Directions for this task
Copy every line from the material below that holds "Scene".
====
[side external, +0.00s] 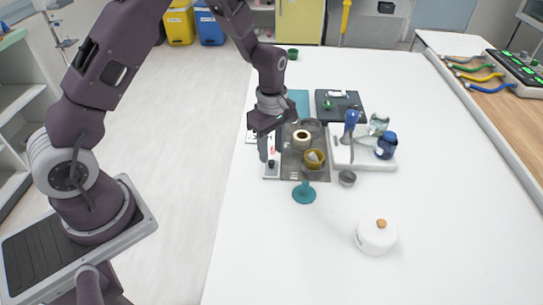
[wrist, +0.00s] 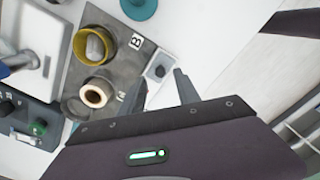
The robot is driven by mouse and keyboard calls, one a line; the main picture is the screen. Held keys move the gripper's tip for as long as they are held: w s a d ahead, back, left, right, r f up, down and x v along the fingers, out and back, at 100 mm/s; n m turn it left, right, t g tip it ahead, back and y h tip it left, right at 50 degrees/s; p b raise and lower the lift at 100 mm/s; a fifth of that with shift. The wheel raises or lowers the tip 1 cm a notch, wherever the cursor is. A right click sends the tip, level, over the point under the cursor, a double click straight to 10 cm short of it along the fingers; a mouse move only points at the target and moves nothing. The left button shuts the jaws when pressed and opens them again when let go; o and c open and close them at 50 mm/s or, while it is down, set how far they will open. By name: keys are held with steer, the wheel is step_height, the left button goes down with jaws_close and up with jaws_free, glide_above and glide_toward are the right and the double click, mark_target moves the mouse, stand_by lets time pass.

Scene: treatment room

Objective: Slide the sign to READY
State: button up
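The sign is probably the small white plate (side external: 271,175) with a dark knob, at the left edge of the grey mat in the side view. A little red shows on it there; its wording cannot be read. In the wrist view the white plate (wrist: 163,57) and its dark knob (wrist: 159,71) appear just beyond the fingertips. My gripper (wrist: 162,76) has its two fingers apart with a gap between them, and the knob lies in line with that gap. Contact cannot be made out. In the side view my gripper (side external: 269,150) hangs low over the plate and hides part of it.
A grey mat (side external: 291,173) beside the plate holds a tape roll (side external: 302,138) and a yellow cup (side external: 314,159). A teal stemmed piece (side external: 304,193) stands in front. A white tray (side external: 375,165) and a white lidded pot (side external: 376,238) are to the right. The front table is mostly clear.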

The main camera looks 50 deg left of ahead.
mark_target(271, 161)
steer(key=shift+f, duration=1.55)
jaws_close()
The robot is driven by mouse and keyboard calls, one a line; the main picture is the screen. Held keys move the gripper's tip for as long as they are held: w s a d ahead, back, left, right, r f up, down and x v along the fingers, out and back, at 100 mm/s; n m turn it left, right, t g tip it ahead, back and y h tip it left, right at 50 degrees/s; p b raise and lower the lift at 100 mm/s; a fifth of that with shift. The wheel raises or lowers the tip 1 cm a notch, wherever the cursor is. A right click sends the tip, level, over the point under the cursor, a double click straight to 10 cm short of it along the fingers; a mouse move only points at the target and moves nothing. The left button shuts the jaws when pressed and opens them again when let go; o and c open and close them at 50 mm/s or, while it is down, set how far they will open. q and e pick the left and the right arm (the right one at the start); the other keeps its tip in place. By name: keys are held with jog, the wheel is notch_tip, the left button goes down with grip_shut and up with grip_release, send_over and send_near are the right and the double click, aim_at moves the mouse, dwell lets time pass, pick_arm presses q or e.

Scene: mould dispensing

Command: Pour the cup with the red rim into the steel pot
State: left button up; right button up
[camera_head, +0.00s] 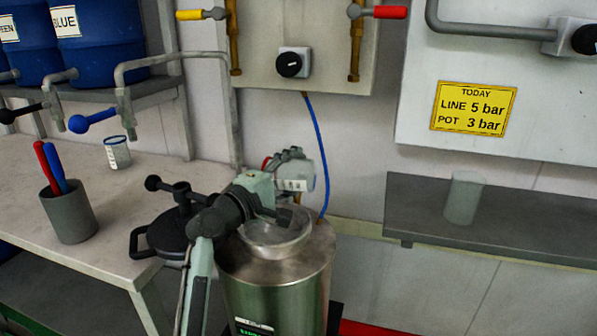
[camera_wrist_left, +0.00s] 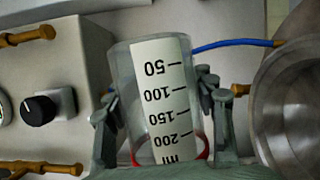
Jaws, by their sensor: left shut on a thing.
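My left gripper (camera_head: 288,165) is shut on the clear cup with the red rim (camera_head: 294,185), above the steel pot (camera_head: 275,285). The cup lies well over on its side in the head view, partly hidden by the gripper. In the left wrist view the cup (camera_wrist_left: 165,95) sits between the two fingers of the gripper (camera_wrist_left: 158,105); its white scale reads upside down and the red ring is at the bottom. No liquid can be made out in it. The pot is open at the top, and its round steel opening (camera_wrist_left: 285,110) shows at the right. My right gripper is not in view.
A black lid (camera_head: 172,232) lies at the bench edge (camera_head: 100,255) beside the pot. A blue-rimmed cup (camera_head: 117,152) and a grey holder with red and blue handles (camera_head: 68,215) stand on the bench. A pale cup (camera_head: 463,198) is on the right shelf. A blue hose (camera_head: 319,150) hangs behind the pot.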

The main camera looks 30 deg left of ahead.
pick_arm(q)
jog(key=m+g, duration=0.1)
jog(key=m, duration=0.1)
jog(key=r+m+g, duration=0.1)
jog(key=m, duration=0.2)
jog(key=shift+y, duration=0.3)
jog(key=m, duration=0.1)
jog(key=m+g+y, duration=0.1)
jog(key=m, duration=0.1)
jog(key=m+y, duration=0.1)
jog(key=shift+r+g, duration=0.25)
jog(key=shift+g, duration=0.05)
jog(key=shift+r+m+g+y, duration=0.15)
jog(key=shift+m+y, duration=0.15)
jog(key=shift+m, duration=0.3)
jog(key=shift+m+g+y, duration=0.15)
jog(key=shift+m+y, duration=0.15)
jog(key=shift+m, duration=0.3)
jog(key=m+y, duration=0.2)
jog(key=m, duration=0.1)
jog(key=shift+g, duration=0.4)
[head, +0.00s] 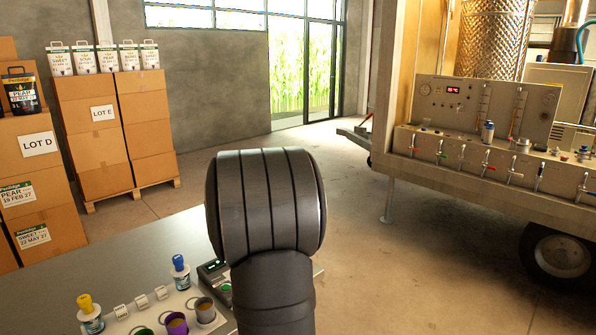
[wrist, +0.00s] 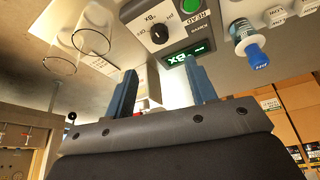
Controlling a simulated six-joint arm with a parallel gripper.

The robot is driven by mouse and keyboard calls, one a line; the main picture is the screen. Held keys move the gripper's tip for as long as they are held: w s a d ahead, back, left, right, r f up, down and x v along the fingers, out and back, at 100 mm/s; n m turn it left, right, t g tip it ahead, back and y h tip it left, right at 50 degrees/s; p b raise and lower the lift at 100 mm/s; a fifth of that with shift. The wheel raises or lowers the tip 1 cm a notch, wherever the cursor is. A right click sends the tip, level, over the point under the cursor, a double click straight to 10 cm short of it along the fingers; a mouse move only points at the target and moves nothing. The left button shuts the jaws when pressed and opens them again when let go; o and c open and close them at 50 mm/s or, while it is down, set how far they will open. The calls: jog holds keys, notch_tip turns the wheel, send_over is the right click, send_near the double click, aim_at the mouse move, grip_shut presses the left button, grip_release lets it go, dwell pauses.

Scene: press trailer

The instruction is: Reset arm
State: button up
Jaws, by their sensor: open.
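My gripper (wrist: 163,86) shows in the wrist view with its two blue fingers apart and nothing between them. Beyond the fingers is a grey meter (wrist: 165,28) with a black dial, a green button and a lit green display. In the head view, my dark arm fills the middle and hides the gripper. The meter (head: 215,270) shows there only in part, just left of my arm.
The grey bench (head: 150,245) carries a yellow-capped bottle (head: 92,318), a blue-capped bottle (head: 181,275) and several cups. Clear glass vessels (wrist: 90,35) stand near the meter. Stacked cartons (head: 98,130) stand left; the trailer (head: 480,150) stands right. Open floor lies between.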

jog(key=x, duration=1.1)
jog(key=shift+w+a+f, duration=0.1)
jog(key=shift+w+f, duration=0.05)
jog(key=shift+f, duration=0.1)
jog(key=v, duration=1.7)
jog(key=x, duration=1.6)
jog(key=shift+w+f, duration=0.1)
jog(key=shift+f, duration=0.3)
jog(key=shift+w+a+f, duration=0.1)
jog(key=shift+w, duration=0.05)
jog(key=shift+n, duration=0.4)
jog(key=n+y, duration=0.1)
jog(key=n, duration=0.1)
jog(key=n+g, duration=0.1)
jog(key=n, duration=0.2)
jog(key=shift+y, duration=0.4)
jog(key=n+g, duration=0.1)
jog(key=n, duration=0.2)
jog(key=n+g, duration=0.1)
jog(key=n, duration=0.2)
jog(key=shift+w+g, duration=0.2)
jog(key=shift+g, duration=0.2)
====
Output of the exercise
Scene: treatment room
Scene: mould dispensing
Scene: press trailer

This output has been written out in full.